Wednesday, June 20, 2007

HTT, I don't like my girlfriend's friends!

Dear HTT,

You give straight-forward and logical advice. I like that you don’t mince words! I’ve got a big problem I hope you can help me with.

I’ve started to become serious about a woman I’ve been dating for six months. Not marriage serious, but maybe move-in serious. She’s great: smart, beautiful, sweet, laughs at my jokes. Really, what more could I ask for? Well, the problem is that I dislike her friends! They’re loud, drama queen types who draw a lot of attention to themselves and need a lot of hand-holding and support from my girlfriend. They’ve known each other forever, and go on and on about people I don’t know. Don’t get me wrong, they aren’t bad people, just annoying. We go out with them about once a month, and I never have fun. What can I do about this? Should I tell my girlfriend how I feel? Or can I subtly suggest that we not spend much time with them?

Like the girl, not the posse



Dear LTGNTP,

Good that you appreciate someone who isn’t a word mincer, because I have to deliver some tough news: your girlfriend comes with her friends, so either find something to like about them or break up with her now.

I’m sorry to be so blunt, but you haven’t given me much to work with. Under different circumstances, a kinder middle ground might have presented itself. Say, if you disliked only one or two of her friends. Or if you and your gal rarely spent any time alone and hung with her friends several nights a week. Or, if you sounded less pouty that someone besides you was on the receiving end of your girlfriend’s attention, support, and hand-holding. If you’d thrown me any one of these bones, I might have been able to suggest some compromises or strategies for keeping the peace. I’m a peace-keeping expert!

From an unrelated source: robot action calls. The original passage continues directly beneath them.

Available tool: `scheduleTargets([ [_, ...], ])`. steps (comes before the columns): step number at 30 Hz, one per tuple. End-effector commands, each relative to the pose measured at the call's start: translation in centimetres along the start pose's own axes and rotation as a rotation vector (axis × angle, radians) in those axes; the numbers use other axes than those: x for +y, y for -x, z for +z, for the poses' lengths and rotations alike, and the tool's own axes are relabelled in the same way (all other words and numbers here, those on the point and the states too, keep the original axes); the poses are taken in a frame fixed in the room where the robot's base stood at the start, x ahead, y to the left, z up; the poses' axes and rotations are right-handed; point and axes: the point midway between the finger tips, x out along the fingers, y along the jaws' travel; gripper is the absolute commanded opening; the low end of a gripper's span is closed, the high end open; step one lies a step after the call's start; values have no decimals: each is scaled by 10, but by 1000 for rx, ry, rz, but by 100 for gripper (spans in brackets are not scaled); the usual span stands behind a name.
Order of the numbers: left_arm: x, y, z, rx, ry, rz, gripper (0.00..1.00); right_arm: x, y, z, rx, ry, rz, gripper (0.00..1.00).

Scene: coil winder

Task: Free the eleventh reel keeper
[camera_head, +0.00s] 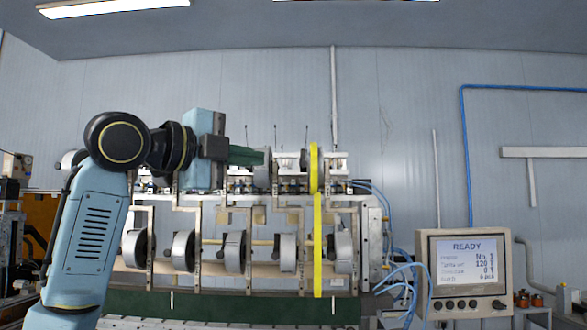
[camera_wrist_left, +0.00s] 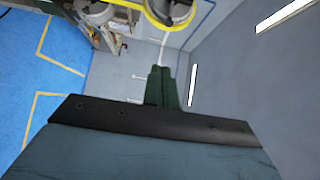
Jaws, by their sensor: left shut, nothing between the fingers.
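The coil winder rack holds grey reels in two rows; a lower one (camera_head: 235,251) hangs near the middle. Two yellow discs seen edge-on stand at the right part, an upper one (camera_head: 314,168) and a lower one (camera_head: 318,245). My left gripper (camera_head: 262,157) is shut and empty, its dark green fingers pointing right at upper-row height, left of the upper yellow disc. In the left wrist view the shut fingers (camera_wrist_left: 160,70) lie below a yellow ring (camera_wrist_left: 187,20) around a grey reel. I cannot tell which keeper is the eleventh. My right gripper is out of view.
A control panel (camera_head: 464,272) reading READY stands at the right. Blue hoses (camera_head: 400,272) run between it and the rack. A dark green beam (camera_head: 230,307) runs along the rack's bottom. Open space lies above the rack.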

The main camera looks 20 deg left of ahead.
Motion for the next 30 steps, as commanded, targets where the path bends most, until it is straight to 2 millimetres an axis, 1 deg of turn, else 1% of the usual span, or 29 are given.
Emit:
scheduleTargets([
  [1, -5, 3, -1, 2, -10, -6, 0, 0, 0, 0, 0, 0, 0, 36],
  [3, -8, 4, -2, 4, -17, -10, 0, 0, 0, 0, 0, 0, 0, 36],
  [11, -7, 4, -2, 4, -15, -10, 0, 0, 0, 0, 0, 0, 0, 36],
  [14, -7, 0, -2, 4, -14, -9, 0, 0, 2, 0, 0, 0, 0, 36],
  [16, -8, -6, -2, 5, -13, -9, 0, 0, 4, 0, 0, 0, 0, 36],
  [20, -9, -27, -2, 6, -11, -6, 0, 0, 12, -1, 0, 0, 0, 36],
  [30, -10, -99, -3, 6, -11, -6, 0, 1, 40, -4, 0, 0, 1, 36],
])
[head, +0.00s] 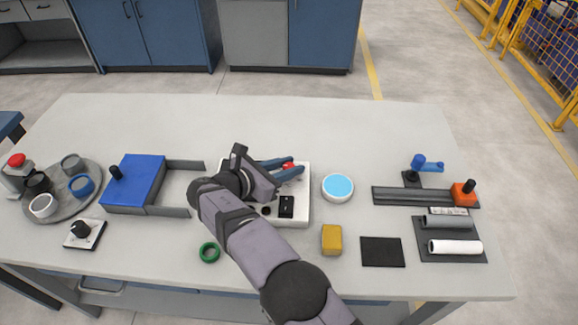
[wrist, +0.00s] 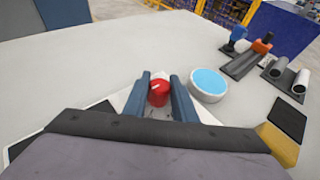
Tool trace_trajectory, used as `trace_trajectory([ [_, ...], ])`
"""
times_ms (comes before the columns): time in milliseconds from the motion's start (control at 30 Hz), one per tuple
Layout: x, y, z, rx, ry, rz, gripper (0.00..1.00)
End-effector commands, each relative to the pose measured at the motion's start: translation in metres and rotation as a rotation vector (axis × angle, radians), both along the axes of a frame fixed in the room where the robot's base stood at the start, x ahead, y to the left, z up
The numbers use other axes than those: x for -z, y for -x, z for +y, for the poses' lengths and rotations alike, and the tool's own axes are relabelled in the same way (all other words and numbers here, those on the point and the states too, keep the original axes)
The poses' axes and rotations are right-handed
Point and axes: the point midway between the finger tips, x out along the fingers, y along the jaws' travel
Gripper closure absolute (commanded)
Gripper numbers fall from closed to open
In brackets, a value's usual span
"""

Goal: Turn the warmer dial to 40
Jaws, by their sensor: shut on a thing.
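A red dial (head: 289,167) with a white pointer mark sits on a white panel box (head: 300,210) in the middle of the table. In the wrist view the red dial (wrist: 158,93) lies between the two blue fingers of my gripper (wrist: 160,84). My gripper (head: 284,168) is shut on the dial, reaching over the box from the left in the head view. The pointer tilts slightly up and right in the wrist view. No scale numbers are readable, and my arm hides part of the box.
A white-rimmed blue disc (head: 338,187) stands just right of the box. A yellow block (head: 332,240) and green ring (head: 209,253) lie nearer the front. A blue drawer box (head: 134,182) and cup tray (head: 70,205) are left; pipes (head: 455,247) and a rail (head: 420,196) are right.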

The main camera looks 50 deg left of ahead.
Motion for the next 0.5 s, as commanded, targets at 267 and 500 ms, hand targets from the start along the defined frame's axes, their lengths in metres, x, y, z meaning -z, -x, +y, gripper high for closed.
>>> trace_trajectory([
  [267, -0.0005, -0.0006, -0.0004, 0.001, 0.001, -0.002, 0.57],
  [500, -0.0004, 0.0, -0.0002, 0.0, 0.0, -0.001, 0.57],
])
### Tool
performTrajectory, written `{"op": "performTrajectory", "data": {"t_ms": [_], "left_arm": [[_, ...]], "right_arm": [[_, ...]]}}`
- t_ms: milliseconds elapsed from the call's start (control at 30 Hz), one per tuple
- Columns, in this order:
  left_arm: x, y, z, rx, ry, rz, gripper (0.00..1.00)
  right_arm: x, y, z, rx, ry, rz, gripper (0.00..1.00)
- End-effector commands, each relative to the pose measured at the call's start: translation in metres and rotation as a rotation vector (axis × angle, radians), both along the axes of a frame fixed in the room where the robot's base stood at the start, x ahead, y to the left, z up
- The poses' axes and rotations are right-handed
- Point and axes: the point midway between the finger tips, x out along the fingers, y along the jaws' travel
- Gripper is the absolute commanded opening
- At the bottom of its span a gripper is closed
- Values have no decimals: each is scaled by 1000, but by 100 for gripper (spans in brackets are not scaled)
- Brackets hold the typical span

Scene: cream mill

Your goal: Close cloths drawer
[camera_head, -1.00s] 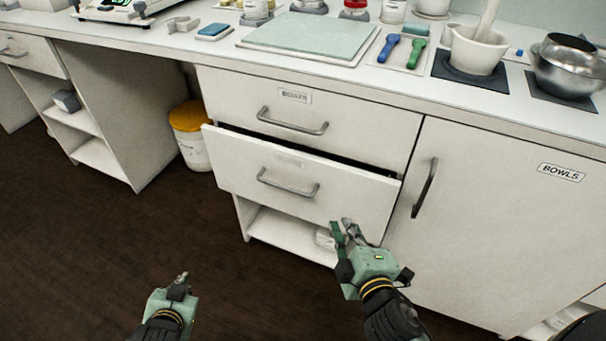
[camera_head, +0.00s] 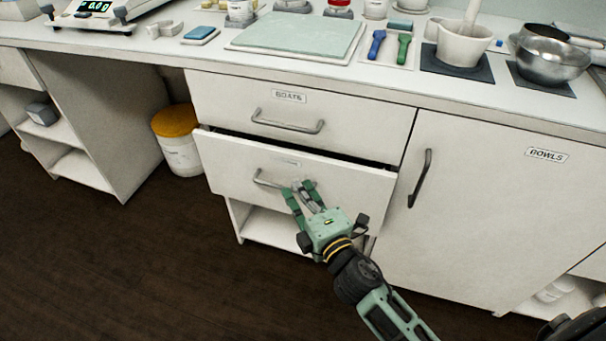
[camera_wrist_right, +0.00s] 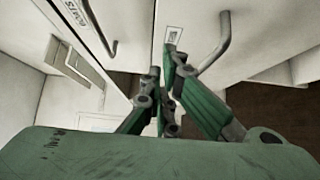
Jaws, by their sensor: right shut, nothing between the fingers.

But, come on. You dislike ALL of her friends? You only have to see them once a month? You’ve known your girlfriend for six months, she’s had these friends “forever,” and you think you’ll come out on the winning end of a conversation about how all of her friends are annoying, loud, drama queens? You never know. Maybe she’ll capitulate, in which case, her friends deserve better anyway.

However, I’m going to assume that a woman who has friends she’s known forever has held onto the friends through at least a few other boyfriends. So, I think it’s in your best interest to examine your feelings, stop expecting to be the center of attention, and grow to appreciate, or at least cheerfully tolerate, a few of her friends.

HTT

3 comments:

Anonymous said...

Wow. Those words were as un-minced as I've ever seen. And spot-on, too. I feel like I'm becoming a cheerleader here, but this is the second time recently that I have thought that HTT was delivering some much-needed good advice. I hope folks are listening and I hope I have the good sense to listen when the time comes.

Anonymous said...

Just tell her that they annoy you and that you don't want to hang out with them. Just don't create a double standard by making her hang out with the people in your life that she doesn't like. Scrapping the relationship instead of communicating about this type of thing is ridiculous advice. "Tell, her, the, TRUTH!"

Christopher Stratton Smith said...

I get the feeling that the answer to the problem was that "It is impossible that a fun and smart girl can have vapid and boring friends and it is you who should grow up"

Not exactly the way things work, I'm afraid.